Please find attached soundbite by Adv Glynnis Breytenbach MP.
The DA has submitted our objections to the Promotion of Equality and Prevention of Unfair Discrimination Act (PEPUDA) Amendment Bill to the Department of Justice and Constitutional Development. The Bill, which seeks to amend the PEPUDA, is steeped in hypocrisy, and the DA remains strongly opposed to it.
Upon further analysis, we have identified the following serious concerns with the Bill:
- Expanded Definition of Equality
The DA is concerned that the expanded definition of equality will have unintended consequences, and place impermissible burdens upon all organisations and private citizens in South Africa. While the amendment may be well intended, the practicability will leave organizations and individuals regularly falling foul of this.
- Vicarious Liability
The introduction of vicarious liability will place an unreasonable burden on organisations and companies to police the actions of their employees lest they be held responsible. The exclusion of “intent” in the updated definition of equality would put companies at serious risk of liability, and the DA believes that this increased risk may also reduce companies’ appetite to create new employment opportunities.
- Obligations Placed on Private Institutions
Through clause 9, government is giving itself a backdoor mechanism to interfere with and regulate private organisations and their respective affairs by dictating how they promote equality from within and in the relationships they have with other bodies. The ability to prescribe different codes of obligation to different organizations allows government the opportunity to punish organisations which the State may find undesirable. The ANC government has proven time and again that it is not a bastion of morality and that any loophole to gain advantage will invariably be exploited.

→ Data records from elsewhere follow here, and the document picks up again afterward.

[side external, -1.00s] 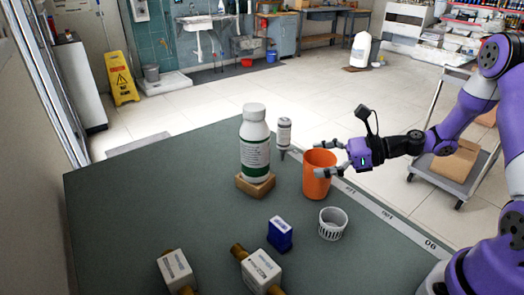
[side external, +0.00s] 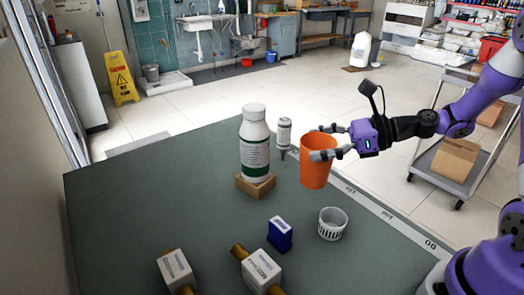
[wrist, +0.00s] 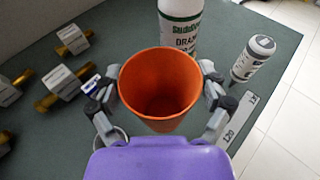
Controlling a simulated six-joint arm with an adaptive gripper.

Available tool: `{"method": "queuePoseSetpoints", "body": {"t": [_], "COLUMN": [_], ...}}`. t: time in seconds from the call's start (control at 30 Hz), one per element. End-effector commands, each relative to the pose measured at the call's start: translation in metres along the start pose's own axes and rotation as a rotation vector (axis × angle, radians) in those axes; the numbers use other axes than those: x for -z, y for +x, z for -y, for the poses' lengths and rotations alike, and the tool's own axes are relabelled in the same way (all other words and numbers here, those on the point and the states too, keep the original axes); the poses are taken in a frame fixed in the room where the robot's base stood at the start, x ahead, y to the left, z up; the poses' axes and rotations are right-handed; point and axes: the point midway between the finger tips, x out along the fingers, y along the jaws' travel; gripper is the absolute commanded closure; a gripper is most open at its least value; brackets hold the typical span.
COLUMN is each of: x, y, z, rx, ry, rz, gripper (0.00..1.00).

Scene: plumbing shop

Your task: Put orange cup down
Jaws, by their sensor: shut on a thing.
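The orange cup (side external: 316,173) is upright and empty inside, near the right edge of the green table (side external: 205,215). My gripper (side external: 318,143) is shut on its sides near the rim, one finger on each side. The cup appears raised a little above the tabletop. In the wrist view the cup (wrist: 160,88) fills the middle, open end toward the camera, between the two fingers.
A white bottle (side external: 254,145) on a wooden block (side external: 255,185) stands left of the cup, with a small grey-white bottle (side external: 284,133) behind. A white slotted cup (side external: 332,224) and a blue box (side external: 279,233) are in front. White-and-brass fittings (side external: 261,270) lie nearer. The table's left is clear.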

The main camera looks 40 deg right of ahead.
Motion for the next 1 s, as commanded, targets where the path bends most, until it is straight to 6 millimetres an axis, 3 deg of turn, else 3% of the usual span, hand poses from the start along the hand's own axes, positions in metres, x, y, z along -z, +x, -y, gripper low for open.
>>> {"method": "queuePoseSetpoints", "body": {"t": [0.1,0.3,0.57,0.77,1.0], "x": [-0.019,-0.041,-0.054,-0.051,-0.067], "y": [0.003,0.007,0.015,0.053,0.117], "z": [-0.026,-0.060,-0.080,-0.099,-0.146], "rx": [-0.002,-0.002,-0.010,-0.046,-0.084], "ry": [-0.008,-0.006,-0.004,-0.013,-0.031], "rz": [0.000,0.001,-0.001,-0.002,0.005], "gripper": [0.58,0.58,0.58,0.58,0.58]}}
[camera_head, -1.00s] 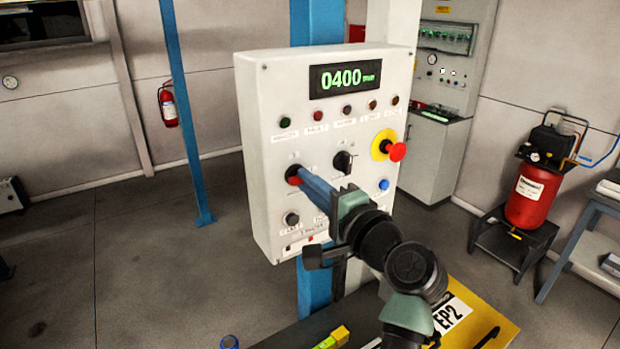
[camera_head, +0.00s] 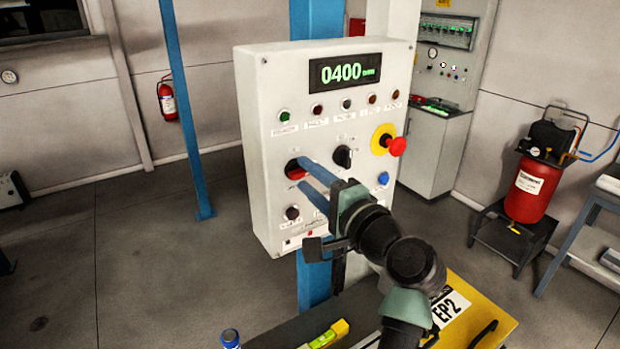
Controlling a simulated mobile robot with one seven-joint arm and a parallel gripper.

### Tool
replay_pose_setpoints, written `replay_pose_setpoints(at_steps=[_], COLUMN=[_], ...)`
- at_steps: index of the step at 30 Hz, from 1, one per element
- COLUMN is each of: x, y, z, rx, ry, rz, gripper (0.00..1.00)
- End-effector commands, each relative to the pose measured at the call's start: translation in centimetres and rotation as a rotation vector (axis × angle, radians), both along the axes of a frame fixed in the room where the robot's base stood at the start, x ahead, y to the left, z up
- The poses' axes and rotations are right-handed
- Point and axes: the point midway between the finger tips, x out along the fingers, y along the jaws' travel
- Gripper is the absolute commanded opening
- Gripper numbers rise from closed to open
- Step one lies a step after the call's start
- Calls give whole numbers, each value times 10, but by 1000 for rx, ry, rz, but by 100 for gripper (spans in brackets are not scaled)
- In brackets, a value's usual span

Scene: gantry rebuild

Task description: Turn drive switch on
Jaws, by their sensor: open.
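A white control panel (camera_head: 262,205) carries several controls; their labels are too small to read, so I cannot tell which is named drive switch. A red and black switch (camera_head: 295,170) sits at its left middle, partly hidden by my fingers. A black rotary knob (camera_head: 343,157) is to its right. My gripper (camera_head: 303,174) is open, with its two blue fingers apart and their tips at or just before the red and black switch. I cannot tell whether they touch it. The display (camera_head: 345,73) reads 0400, and the leftmost lamp (camera_head: 284,116) is green.
A red emergency stop button (camera_head: 397,146) on a yellow base sticks out at the panel's right. A blue button (camera_head: 383,179) and a dark knob (camera_head: 292,213) are also near. Below are a table with a yellow level (camera_head: 328,335) and a blue-capped bottle (camera_head: 230,338).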

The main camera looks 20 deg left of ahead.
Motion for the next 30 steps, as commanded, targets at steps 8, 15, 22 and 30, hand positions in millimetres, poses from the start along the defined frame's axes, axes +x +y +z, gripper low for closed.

- General Responsibility to Promote Equality
The Bill seeks to amend the Section 24 general responsibility to achieve equality by the addition of a responsibility to “eliminate discrimination”. We trust that this was a drafting mistake, and that this clause is changed to state “unfair discrimination” instead.
The DA trusts that the Department will do its due diligence and take our objections into consideration. As the Bill reads now, it may have a significantly harmful effect upon employment and on the institutional autonomy of private entities, and place an onerous burden on employers and private citizens alike. The DA will fight this draft of the Bill to the bitter end.